Like everything corrupted by money, the original vision of what NFTs were supposed to bring to the digital art economy has been eclipsed by the economics. Instead of regular digital art consumers having direct access to artists and directly supporting them, the rapid rise in prices has led to a hyped investment culture. Also, crypto is still not a widely accepted form of payment, so NFT marketplaces are one of the few places where you can use crypto assets - which attracts the attention of the crypto market. 

It is clear the concept of NFTs is an idea that will likely have longevity.  Success involves taking a closer look at the true source of long-term proof of ownership and a focus on the Creator. Over time, consumers, investors, and artists will not be satisfied with their work hinged on the success of an online marketplace, or if the code they own is simply a link and not the image itself. The rise in prices and the buzz around NFTs could lead to a bubble as many fear that some NFTs are overvalued. This presents a problem if the bubble bursts and suddenly investors are holding something almost worthless. Another important aspect is the energy usage it takes to run blockchains and the marketplaces themselves. Much like cryptocurrencies, these digital assets require a lot of energy and can be damaging to the environment as a result because they run on the same core protocols. 
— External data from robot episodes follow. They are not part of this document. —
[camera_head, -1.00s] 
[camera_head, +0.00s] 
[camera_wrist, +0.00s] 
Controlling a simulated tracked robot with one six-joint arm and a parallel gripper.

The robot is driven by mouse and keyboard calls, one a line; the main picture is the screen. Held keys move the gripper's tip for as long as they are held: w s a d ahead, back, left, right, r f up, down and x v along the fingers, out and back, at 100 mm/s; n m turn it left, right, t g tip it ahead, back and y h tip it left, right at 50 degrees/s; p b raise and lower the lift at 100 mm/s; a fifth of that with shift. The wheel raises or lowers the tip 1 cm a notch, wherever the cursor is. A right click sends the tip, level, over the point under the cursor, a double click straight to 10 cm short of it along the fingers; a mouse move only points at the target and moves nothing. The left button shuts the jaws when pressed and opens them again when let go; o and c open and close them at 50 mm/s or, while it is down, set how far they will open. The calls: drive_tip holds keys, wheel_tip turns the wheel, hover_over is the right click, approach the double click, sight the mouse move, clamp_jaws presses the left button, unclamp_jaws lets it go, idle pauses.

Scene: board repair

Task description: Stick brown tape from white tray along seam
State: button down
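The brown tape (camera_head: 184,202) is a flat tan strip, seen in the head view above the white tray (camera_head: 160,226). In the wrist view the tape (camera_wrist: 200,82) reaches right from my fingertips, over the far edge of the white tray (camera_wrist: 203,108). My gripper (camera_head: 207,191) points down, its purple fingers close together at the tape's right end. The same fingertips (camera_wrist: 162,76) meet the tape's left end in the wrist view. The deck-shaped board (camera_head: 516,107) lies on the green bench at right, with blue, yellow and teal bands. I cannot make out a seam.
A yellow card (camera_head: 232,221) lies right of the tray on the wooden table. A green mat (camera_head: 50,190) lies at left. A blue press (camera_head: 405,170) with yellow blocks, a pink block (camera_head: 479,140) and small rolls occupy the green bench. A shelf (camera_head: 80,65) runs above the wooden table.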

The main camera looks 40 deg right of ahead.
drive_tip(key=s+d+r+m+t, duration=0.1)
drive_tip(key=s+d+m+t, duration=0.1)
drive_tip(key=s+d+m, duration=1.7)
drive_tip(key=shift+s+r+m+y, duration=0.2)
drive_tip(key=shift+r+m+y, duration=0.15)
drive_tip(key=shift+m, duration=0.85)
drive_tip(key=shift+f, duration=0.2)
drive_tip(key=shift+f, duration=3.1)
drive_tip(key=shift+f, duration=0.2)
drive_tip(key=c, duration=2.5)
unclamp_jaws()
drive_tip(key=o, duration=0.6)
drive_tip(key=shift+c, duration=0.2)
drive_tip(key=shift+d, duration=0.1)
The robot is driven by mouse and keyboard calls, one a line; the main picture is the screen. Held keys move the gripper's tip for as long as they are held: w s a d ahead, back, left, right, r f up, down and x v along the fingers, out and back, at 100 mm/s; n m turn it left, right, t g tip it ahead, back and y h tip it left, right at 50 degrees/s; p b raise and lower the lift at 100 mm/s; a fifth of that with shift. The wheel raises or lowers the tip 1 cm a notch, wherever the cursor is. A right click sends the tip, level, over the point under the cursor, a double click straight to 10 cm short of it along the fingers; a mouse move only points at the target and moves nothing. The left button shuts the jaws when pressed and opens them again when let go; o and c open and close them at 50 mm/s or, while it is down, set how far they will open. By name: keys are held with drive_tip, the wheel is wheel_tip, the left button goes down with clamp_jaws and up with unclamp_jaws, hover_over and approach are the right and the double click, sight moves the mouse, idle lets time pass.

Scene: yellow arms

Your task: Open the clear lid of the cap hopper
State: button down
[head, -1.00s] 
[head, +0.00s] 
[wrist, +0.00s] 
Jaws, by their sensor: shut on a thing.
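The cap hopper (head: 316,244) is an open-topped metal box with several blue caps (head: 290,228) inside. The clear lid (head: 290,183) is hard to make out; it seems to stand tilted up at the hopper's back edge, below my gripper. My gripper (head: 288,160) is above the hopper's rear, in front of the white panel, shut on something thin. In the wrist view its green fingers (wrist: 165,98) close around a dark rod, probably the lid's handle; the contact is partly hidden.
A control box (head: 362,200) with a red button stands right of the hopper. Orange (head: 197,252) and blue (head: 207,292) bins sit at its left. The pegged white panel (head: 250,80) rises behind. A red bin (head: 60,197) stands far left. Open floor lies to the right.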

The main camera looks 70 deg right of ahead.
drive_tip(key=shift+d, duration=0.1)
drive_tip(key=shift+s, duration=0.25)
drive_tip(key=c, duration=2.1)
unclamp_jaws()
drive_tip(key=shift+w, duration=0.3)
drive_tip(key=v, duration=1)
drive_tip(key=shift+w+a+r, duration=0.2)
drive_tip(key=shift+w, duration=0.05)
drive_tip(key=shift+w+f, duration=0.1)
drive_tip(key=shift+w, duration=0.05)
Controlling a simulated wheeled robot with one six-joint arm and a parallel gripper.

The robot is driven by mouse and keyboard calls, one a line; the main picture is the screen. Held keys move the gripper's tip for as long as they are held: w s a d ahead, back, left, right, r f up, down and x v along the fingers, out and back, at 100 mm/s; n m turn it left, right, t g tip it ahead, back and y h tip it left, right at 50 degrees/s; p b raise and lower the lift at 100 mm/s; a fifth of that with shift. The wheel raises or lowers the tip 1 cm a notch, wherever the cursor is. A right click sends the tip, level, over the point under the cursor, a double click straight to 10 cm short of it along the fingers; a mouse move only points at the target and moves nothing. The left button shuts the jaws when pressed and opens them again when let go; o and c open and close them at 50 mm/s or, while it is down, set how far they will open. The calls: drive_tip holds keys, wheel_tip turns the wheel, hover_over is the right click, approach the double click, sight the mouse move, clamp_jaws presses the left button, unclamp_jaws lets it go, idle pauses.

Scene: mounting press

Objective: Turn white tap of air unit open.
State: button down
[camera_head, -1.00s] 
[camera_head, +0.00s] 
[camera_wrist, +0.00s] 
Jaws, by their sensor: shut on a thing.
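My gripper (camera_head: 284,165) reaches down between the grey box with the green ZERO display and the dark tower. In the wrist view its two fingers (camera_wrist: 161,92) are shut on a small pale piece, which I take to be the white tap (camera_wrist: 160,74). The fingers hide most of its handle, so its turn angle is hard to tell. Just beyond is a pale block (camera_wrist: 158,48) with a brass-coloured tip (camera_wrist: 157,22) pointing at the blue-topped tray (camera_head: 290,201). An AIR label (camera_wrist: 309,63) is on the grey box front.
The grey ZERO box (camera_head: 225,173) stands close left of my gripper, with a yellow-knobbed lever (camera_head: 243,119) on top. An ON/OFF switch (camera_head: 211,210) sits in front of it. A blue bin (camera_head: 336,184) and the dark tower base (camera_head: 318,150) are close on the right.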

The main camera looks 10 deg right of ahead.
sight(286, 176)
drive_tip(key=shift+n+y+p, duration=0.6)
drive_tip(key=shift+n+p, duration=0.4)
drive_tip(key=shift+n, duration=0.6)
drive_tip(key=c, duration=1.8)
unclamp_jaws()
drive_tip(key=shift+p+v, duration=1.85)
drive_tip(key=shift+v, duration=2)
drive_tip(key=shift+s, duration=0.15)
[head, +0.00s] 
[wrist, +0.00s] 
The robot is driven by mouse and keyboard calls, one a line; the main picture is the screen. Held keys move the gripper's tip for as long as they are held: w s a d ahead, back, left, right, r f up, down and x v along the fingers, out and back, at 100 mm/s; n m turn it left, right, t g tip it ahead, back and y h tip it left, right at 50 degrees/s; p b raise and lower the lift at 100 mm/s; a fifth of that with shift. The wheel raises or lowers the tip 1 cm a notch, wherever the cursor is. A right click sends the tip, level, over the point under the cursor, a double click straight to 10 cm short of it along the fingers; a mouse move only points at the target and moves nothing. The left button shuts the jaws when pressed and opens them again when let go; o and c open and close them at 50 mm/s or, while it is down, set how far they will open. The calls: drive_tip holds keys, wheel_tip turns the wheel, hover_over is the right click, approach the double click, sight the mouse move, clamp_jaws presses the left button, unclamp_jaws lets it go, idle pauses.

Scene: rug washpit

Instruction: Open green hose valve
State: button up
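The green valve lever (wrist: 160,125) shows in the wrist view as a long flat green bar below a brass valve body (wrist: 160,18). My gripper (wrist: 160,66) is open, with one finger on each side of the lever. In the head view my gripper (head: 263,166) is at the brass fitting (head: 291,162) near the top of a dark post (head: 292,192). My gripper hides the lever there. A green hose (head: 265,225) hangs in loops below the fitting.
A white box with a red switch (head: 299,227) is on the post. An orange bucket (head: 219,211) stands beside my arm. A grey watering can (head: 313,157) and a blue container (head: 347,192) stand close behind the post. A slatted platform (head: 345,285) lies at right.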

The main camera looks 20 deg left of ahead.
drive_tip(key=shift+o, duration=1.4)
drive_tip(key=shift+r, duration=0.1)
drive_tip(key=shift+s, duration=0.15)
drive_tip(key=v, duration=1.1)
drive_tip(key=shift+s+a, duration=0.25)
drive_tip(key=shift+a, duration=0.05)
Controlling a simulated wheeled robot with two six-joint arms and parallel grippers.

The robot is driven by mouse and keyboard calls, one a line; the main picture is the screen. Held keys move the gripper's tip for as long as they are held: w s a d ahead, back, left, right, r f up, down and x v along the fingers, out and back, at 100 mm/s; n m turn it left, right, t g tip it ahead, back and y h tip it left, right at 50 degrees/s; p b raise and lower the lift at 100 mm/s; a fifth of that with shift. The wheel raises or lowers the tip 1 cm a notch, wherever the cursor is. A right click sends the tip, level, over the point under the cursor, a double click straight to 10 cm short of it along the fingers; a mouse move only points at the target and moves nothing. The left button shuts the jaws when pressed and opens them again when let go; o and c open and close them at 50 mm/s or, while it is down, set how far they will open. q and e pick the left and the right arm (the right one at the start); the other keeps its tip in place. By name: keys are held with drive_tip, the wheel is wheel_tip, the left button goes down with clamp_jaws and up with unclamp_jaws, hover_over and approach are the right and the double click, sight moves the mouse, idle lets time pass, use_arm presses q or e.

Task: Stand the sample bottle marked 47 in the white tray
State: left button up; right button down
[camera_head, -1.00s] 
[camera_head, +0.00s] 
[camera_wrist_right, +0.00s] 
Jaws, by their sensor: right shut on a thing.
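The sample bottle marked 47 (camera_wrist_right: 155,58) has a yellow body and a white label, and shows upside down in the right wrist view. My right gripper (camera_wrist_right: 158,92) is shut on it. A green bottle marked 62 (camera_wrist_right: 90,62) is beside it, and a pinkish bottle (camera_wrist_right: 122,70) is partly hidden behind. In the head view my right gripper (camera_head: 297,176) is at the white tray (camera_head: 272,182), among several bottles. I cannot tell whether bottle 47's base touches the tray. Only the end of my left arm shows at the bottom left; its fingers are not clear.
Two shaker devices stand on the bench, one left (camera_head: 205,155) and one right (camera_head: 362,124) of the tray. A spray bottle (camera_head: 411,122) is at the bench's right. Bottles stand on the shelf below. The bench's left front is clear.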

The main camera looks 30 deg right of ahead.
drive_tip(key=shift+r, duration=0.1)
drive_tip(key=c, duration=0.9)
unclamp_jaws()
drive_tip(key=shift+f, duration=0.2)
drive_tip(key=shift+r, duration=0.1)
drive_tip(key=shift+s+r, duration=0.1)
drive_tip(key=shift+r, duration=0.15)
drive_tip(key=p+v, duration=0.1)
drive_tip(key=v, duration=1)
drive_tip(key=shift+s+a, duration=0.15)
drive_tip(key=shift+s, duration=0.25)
The future of NFTs can be in doubt, although it seems that while it may be overhyped right now, there is an underlying intrinsic value which was the original vision of Anil Dash and his partner Kevin McCoy. If some of the issues in the blockchain can be fixed and the NFTs return to being about the artists and valuing their work, then NFTs could be a great and useful tool to improving the work of digital artists and creators.